Dataset entries:
== == ==
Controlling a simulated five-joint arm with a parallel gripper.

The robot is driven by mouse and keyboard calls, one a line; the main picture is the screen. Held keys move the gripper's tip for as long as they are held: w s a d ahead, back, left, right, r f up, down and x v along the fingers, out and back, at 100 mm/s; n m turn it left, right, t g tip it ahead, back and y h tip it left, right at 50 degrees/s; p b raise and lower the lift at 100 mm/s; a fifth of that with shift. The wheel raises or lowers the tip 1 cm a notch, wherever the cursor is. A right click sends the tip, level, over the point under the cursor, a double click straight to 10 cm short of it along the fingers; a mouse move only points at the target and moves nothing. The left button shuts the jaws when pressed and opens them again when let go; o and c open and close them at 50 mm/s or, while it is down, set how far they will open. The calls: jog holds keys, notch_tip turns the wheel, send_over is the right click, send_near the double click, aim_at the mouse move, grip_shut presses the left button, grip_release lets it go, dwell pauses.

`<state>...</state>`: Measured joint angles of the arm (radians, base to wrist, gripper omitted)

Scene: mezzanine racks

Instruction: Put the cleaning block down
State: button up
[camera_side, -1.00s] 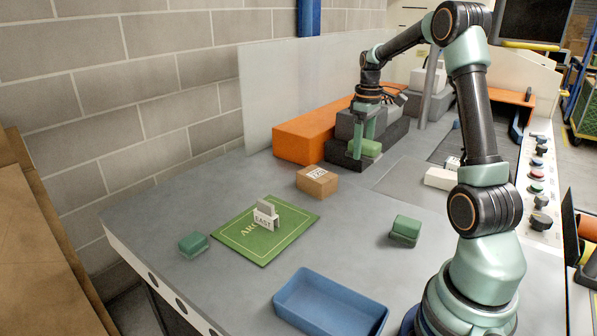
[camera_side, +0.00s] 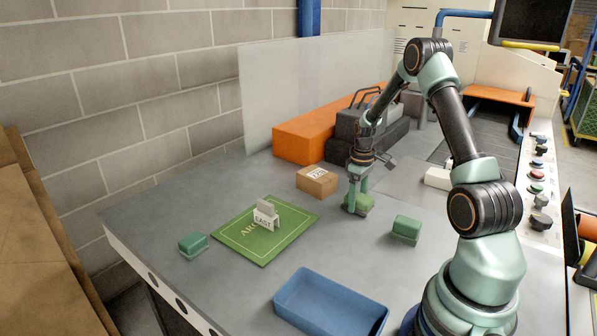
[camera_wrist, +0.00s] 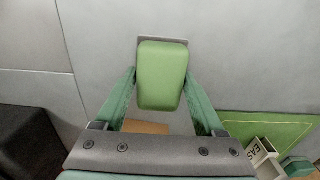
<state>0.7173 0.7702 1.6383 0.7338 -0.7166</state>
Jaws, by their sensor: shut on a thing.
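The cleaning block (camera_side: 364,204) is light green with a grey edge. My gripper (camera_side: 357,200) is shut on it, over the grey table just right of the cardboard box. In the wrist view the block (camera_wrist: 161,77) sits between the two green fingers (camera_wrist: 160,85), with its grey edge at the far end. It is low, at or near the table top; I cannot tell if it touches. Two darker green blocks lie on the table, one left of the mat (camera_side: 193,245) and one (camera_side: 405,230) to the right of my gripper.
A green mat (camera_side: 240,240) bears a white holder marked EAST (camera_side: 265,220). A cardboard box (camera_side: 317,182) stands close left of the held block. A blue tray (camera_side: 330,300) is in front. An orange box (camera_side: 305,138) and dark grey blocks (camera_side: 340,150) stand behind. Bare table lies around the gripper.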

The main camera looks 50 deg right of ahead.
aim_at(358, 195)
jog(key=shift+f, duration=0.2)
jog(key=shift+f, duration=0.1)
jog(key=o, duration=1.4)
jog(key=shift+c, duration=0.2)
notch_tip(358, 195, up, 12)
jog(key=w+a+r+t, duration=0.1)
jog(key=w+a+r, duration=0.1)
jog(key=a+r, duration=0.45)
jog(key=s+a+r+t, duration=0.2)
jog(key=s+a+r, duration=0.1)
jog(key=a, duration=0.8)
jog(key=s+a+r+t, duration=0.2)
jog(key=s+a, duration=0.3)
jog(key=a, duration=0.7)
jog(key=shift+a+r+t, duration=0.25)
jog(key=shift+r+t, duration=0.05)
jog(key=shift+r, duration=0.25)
== == ==
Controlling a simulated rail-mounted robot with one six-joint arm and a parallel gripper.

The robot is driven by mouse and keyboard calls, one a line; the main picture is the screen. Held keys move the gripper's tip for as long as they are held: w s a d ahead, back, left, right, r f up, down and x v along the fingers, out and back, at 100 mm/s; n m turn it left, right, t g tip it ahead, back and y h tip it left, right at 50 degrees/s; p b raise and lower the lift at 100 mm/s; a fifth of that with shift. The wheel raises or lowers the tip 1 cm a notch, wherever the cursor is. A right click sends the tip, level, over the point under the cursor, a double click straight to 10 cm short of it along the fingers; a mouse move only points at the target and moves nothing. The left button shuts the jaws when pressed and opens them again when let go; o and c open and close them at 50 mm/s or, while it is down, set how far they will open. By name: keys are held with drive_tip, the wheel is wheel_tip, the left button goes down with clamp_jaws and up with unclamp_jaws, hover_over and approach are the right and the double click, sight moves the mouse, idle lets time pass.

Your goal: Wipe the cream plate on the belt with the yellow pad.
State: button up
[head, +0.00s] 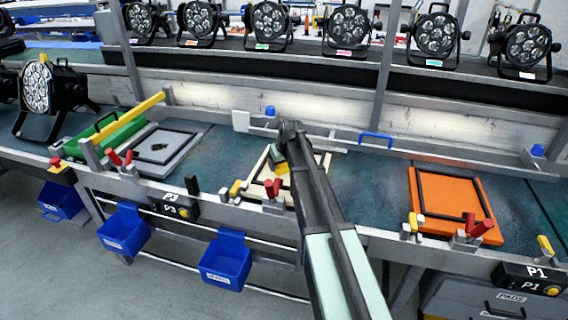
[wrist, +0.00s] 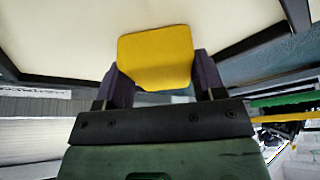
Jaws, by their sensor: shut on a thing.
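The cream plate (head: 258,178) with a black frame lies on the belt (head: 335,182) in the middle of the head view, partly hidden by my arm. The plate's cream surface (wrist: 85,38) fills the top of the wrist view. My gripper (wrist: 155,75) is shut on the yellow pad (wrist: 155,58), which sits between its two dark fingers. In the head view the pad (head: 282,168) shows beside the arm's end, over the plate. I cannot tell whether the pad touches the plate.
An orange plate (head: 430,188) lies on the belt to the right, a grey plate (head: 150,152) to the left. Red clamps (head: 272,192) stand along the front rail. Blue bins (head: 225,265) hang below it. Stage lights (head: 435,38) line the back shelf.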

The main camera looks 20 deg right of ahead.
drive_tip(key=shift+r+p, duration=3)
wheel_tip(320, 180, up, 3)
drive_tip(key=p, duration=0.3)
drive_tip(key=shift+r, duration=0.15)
== == ==
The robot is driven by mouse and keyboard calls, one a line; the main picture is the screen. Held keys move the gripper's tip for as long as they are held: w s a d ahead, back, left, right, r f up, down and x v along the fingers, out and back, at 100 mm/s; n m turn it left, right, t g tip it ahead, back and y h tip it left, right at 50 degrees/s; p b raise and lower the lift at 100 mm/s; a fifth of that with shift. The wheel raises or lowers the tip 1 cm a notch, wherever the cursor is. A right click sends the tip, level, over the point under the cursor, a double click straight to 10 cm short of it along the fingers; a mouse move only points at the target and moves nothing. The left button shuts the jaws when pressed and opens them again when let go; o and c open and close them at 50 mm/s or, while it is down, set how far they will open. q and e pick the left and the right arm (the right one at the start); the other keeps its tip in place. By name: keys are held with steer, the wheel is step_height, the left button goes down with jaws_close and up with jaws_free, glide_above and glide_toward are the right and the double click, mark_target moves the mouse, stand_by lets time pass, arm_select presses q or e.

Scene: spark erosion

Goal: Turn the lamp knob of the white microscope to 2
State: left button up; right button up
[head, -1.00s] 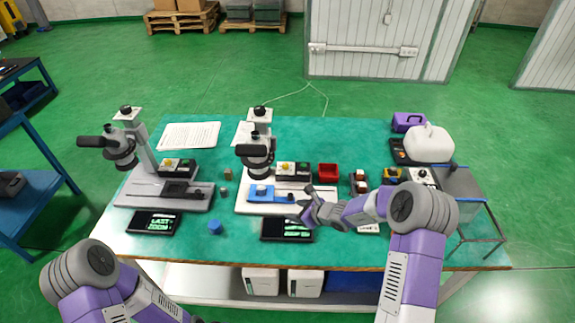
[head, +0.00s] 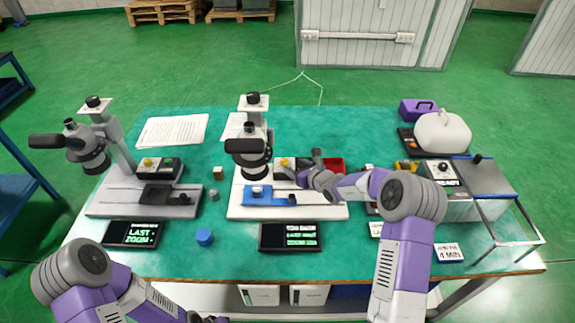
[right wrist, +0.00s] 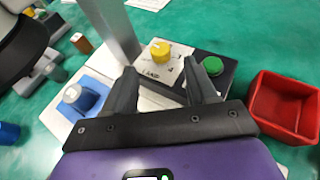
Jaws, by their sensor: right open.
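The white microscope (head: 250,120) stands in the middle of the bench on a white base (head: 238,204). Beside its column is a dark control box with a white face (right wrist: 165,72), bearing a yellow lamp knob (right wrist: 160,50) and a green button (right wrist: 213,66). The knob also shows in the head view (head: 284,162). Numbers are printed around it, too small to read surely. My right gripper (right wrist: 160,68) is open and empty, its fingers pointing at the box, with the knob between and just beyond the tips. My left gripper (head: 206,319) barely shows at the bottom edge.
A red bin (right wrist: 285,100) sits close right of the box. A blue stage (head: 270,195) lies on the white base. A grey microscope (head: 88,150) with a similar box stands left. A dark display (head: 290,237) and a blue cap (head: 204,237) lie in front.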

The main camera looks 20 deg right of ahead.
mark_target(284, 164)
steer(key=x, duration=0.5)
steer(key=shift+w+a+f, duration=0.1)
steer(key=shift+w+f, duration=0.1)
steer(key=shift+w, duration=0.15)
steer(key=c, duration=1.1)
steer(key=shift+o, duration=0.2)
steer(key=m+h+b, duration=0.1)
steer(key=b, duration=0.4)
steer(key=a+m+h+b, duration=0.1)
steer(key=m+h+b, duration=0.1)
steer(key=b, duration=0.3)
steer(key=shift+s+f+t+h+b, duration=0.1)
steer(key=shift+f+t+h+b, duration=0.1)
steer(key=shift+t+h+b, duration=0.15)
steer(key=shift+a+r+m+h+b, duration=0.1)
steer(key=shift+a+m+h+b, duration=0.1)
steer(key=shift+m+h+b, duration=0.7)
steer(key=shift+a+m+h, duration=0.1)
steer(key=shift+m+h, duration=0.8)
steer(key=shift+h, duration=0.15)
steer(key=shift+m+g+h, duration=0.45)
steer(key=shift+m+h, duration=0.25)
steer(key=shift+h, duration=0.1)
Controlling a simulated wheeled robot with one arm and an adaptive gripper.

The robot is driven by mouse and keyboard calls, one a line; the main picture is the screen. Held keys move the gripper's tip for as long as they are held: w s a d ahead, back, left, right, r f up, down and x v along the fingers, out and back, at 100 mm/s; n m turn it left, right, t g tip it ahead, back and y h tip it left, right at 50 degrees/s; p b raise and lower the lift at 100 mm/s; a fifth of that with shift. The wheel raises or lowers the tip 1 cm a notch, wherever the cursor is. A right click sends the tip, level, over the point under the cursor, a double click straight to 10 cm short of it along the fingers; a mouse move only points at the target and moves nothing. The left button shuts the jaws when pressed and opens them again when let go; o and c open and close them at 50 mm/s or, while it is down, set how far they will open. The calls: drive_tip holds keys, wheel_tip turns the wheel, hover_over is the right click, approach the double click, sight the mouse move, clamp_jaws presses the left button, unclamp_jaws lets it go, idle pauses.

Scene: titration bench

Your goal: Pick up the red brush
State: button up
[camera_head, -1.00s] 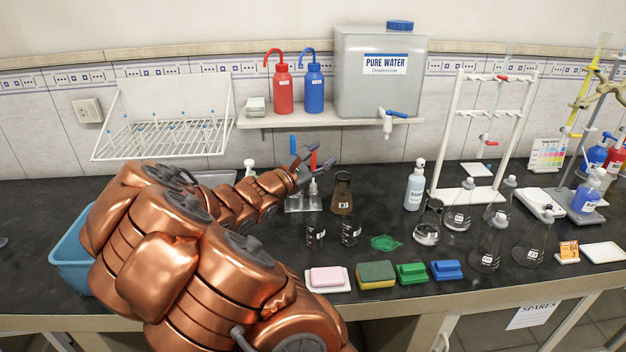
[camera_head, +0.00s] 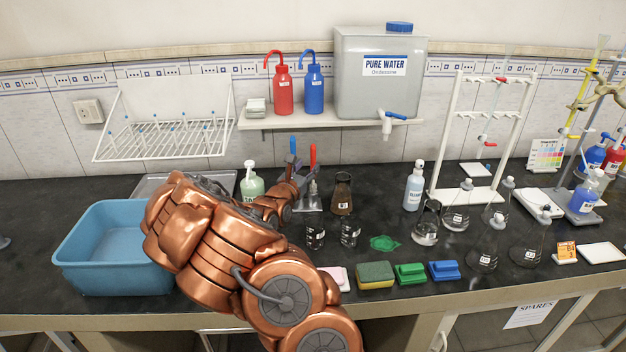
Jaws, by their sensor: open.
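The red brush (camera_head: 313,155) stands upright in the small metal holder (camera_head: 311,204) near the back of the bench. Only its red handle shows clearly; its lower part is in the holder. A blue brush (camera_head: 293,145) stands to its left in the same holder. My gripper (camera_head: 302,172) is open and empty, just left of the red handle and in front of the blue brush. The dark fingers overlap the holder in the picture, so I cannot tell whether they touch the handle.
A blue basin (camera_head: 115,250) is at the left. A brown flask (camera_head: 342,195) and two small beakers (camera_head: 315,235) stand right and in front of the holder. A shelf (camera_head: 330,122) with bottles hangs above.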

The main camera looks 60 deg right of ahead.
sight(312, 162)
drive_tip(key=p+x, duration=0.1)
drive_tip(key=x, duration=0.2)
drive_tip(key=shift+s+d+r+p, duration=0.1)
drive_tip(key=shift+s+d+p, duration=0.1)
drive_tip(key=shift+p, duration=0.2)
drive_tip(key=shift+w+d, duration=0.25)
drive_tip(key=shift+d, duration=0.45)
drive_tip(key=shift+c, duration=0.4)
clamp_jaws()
== == ==
-- TASK TO COMPLETE --
Look above for the line with "presses q or e." and the line with "[right wrist, +0.00s]"; set down those two lines and all lines between them exactly, without pictures and without anything else.

-- THE REPLY --
The robot is driven by mouse and keyboard calls, one a line; the main picture is the screen. Held keys move the gripper's tip for as long as they are held: w s a d ahead, back, left, right, r f up, down and x v along the fingers, out and back, at 100 mm/s; n m turn it left, right, t g tip it ahead, back and y h tip it left, right at 50 degrees/s; p b raise and lower the lift at 100 mm/s; a fifth of that with shift. The wheel raises or lowers the tip 1 cm a notch, wherever the cursor is. A right click sends the tip, level, over the point under the cursor, a double click straight to 10 cm short of it along the fingers; a mouse move only points at the target and moves nothing. The left button shuts the jaws when pressed and opens them again when let go; o and c open and close them at 50 mm/s or, while it is down, set how far they will open. q and e pick the left and the right arm (the right one at the start); the other keeps its tip in place. By name: keys are held with steer, the wheel is step_height, the left button goes down with jaws_close and up with jaws_free, glide_above and glide_toward are the right and the double click, mark_target moves the mouse, stand_by lets time pass, arm_select presses q or e.

Scene: spark erosion

Goal: Turn the lamp knob of the white microscope to 2
State: left button up; right button up
[head, -1.00s] 
[head, +0.00s] 
[right wrist, +0.00s] 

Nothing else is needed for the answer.